Aim
Print exactly, please, the lines from the top of the entries below up to and including the line with "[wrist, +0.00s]", and nothing else; pictures are excluded.

Rows from a robot dataset

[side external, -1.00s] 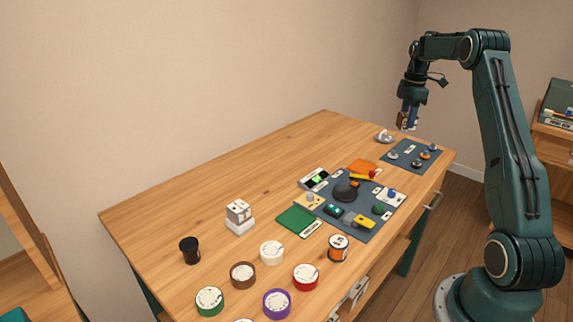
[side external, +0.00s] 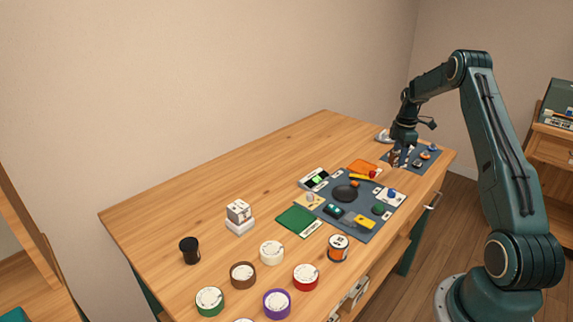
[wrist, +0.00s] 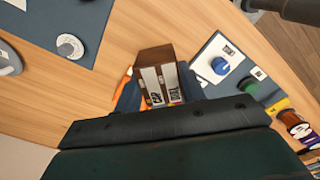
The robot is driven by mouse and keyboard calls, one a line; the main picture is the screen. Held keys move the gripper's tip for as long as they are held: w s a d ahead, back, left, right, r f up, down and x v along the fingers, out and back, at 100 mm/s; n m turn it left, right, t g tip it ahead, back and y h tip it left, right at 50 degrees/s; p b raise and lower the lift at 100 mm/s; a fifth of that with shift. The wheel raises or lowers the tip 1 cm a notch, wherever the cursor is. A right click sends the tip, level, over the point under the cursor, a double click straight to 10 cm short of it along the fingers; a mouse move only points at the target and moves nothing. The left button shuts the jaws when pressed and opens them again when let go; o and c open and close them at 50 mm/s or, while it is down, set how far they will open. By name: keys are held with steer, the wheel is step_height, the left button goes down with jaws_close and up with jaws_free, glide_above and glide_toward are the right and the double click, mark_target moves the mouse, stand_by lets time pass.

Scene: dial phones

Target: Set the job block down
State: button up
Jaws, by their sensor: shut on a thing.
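The job block (wrist: 158,72) is a brown block with white, lettered strips on the face toward the wrist camera. My gripper (wrist: 158,90) is shut on it, with a dark finger on either side. The block is small and mostly hidden there. I cannot tell whether its underside touches the table.
The larger mat (side external: 345,222) holds several knobs and dials, including a blue knob (wrist: 220,65). The smaller mat (side external: 428,165) with a white dial (wrist: 70,46) lies behind. Several coloured round tins and a black cup (side external: 190,250) stand at the front left.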

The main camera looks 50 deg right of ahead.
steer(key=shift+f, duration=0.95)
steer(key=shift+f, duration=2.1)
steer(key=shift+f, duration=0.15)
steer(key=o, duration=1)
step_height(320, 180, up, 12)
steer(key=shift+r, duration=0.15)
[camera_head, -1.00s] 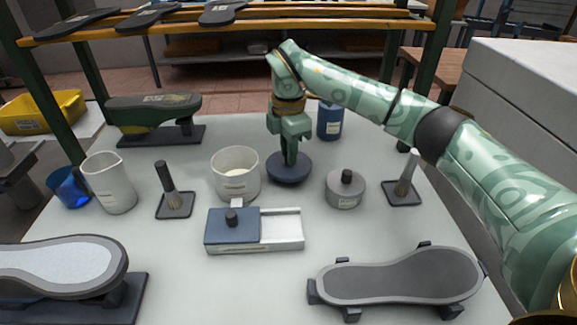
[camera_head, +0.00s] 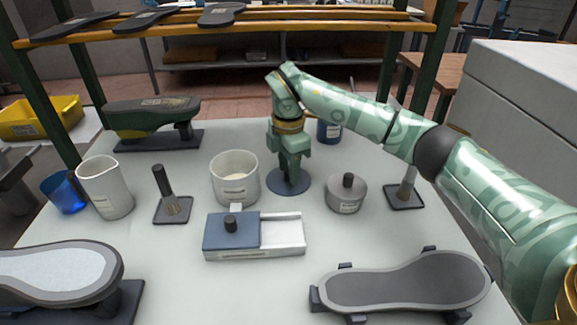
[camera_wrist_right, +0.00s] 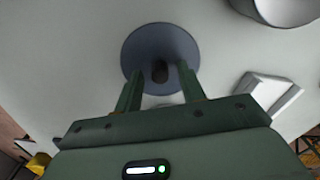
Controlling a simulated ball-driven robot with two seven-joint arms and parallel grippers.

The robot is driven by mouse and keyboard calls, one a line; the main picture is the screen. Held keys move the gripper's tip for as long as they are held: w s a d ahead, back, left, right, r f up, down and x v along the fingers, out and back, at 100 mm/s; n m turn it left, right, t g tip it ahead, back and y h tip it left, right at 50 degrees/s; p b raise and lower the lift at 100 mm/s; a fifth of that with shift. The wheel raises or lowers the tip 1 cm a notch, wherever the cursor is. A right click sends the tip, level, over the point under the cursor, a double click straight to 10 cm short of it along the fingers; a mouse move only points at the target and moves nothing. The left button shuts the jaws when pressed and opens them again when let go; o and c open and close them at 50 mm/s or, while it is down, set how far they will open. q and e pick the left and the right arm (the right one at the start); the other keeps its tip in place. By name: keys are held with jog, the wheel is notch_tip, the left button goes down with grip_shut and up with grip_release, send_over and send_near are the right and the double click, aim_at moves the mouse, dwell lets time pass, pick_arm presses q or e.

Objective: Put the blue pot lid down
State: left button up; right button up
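The blue pot lid (camera_head: 275,187), a flat round disc, lies on the white table between the white pot and the grey pot. My right gripper (camera_head: 290,182) is directly above it, pointing down. In the right wrist view the lid (camera_wrist_right: 155,45) is below the gripper (camera_wrist_right: 162,76), and its dark knob (camera_wrist_right: 160,71) stands between the two fingers. A gap shows on each side of the knob, so the gripper is open around it. My left gripper is not in view.
A white pot (camera_head: 234,180) stands close left of the lid, a grey lidded pot (camera_head: 346,195) close right. A blue container (camera_head: 329,131) is behind. A blue-and-white sliding box (camera_head: 232,232) lies in front. A shoe-last form (camera_head: 405,280) is at front right.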

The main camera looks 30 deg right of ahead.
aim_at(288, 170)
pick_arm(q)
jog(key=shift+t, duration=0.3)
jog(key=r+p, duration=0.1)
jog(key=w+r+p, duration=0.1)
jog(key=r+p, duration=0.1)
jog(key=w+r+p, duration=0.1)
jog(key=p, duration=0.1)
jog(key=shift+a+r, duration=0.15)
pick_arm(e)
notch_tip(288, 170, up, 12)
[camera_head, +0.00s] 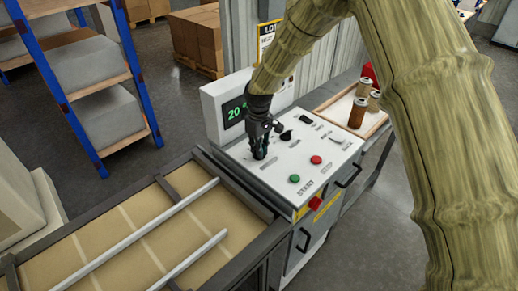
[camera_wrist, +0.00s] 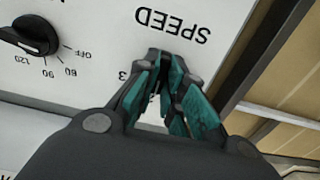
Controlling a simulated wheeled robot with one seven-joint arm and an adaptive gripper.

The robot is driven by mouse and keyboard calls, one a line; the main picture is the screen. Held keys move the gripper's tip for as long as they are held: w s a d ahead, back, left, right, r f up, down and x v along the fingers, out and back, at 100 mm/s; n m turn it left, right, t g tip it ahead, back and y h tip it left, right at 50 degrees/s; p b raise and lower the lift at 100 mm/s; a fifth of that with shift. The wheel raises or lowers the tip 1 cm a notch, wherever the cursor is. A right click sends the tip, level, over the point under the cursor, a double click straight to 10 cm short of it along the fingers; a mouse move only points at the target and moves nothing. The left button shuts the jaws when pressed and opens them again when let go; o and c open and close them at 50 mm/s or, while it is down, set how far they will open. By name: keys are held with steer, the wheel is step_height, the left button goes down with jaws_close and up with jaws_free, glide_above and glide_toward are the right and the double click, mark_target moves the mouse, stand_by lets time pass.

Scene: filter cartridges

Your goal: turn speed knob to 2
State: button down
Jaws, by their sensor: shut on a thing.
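The white control panel (camera_head: 262,174) stands on a cabinet beside the conveyor. My gripper (camera_head: 261,152) points down at the panel's left part. In the wrist view, its teal-lined fingers (camera_wrist: 167,75) close together just beside the upside-down SPEED label (camera_wrist: 173,24). They are shut on the speed knob, which is hidden between and behind them. A "3" of its scale shows left of the fingers; the knob's pointer and the other marks cannot be read. A green display (camera_head: 233,112) behind the arm shows digits beginning "20", partly covered.
A black timer-style knob (camera_wrist: 28,36) marked OFF, 60, 90, 120 sits nearby. A green START button (camera_head: 294,179), a red STOP button (camera_head: 316,160) and a toggle switch (camera_head: 337,139) share the panel. A tray (camera_head: 337,109) with brown cartridges (camera_head: 357,113) stands behind right. A conveyor (camera_head: 130,232) lies front left.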

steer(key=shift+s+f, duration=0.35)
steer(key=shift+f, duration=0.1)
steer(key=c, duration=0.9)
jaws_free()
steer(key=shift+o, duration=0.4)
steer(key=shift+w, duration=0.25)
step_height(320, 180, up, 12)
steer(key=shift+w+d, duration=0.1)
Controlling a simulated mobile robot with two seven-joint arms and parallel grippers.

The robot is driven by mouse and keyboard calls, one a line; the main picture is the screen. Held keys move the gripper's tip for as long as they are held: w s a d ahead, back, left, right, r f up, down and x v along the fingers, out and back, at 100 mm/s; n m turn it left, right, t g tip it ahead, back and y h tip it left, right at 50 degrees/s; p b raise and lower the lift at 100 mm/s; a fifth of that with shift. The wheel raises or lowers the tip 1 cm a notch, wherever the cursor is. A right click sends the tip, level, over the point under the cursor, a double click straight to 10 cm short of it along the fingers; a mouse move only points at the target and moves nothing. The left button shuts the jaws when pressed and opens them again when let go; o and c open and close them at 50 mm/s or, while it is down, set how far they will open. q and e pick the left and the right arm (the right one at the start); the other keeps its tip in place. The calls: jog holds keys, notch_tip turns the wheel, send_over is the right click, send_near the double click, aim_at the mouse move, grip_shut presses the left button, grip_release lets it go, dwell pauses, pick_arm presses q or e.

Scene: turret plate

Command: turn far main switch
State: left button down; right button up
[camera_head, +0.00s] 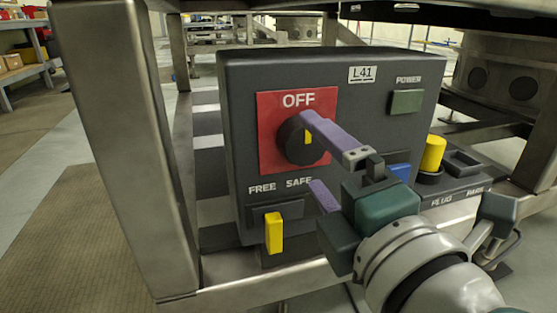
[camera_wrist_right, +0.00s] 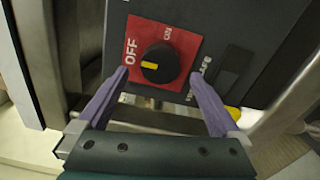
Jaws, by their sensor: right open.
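The main switch is a round black knob (camera_head: 292,143) with a yellow mark on a red plate (camera_head: 268,107) labelled OFF, on the front of a dark box. In the right wrist view the knob (camera_wrist_right: 165,67) has its yellow mark toward OFF. My right gripper (camera_head: 309,148) is open, with one purple finger above and one below in the head view. The upper finger covers part of the knob. In the right wrist view the fingertips (camera_wrist_right: 159,76) flank the knob; I cannot tell if they touch it. My left gripper is not in view.
Below the knob is a FREE/SAFE selector with a yellow lever (camera_head: 274,232). A green POWER block (camera_head: 406,102) is at the upper right. A yellow plug (camera_head: 433,153) stands at the right. A metal post (camera_head: 115,150) and frame rail surround the box.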

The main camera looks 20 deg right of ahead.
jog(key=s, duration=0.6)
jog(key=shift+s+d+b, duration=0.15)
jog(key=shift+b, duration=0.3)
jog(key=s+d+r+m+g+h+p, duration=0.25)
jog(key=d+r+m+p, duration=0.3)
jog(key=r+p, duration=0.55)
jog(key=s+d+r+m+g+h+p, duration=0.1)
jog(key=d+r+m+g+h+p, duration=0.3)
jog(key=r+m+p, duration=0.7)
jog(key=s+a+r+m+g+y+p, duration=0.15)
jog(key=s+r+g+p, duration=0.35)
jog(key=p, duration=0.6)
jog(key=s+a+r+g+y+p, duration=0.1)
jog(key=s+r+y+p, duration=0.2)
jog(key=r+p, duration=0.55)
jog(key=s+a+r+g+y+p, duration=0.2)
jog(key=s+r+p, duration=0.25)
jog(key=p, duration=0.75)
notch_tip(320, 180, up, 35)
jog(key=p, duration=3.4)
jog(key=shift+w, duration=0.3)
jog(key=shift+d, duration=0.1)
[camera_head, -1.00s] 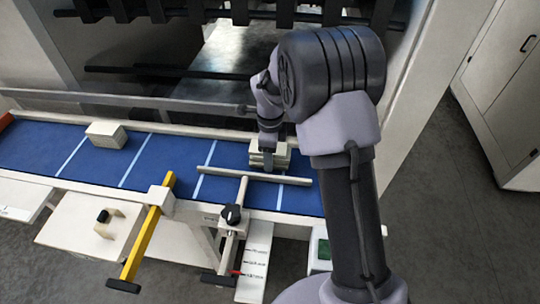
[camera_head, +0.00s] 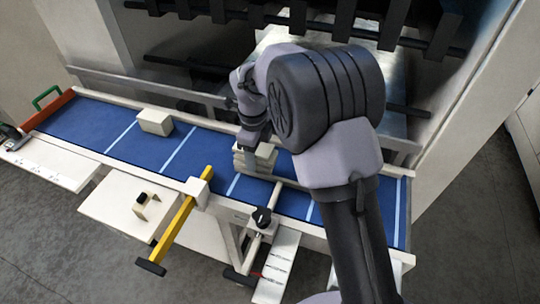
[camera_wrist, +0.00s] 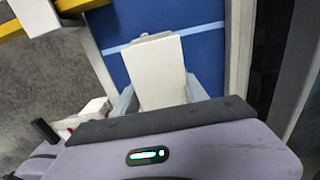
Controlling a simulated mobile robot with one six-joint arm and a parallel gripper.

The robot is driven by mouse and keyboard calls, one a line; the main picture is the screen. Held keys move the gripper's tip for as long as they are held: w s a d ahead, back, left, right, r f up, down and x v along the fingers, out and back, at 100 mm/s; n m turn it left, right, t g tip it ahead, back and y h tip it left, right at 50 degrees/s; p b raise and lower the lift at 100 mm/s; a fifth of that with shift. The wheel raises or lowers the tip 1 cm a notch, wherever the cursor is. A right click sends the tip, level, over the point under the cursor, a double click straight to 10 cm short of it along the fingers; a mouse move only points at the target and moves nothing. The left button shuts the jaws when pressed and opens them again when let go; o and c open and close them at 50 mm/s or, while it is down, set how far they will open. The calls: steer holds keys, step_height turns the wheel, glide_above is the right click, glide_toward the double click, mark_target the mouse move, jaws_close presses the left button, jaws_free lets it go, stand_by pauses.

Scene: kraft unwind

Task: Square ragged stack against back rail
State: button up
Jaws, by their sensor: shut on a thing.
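The ragged stack of cream sheets or blocks (camera_head: 262,157) is at the blue table's middle, with its layers unevenly offset. My gripper (camera_head: 250,142) reaches down onto it from behind and is shut on it. In the wrist view, the stack's pale top (camera_wrist: 155,70) lies between my two grey fingers (camera_wrist: 160,100), with a slightly offset edge showing at its far end. The cream back rail (camera_head: 110,103) runs along the table's rear edge. My arm hides part of the rail, and I cannot tell whether the stack touches it or is lifted.
A yellow bar (camera_head: 180,220) and a clamp with a black knob (camera_head: 262,217) stick out at the front. Bare blue surface lies between the stacks.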

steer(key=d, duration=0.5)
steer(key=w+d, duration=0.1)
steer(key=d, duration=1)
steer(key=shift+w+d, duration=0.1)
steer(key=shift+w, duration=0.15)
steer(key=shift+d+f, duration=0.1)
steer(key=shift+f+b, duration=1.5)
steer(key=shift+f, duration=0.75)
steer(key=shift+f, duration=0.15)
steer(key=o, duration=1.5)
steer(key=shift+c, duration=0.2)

Solution for this task
[side external, -1.00s] 
[side external, +0.00s] 
[wrist, +0.00s] 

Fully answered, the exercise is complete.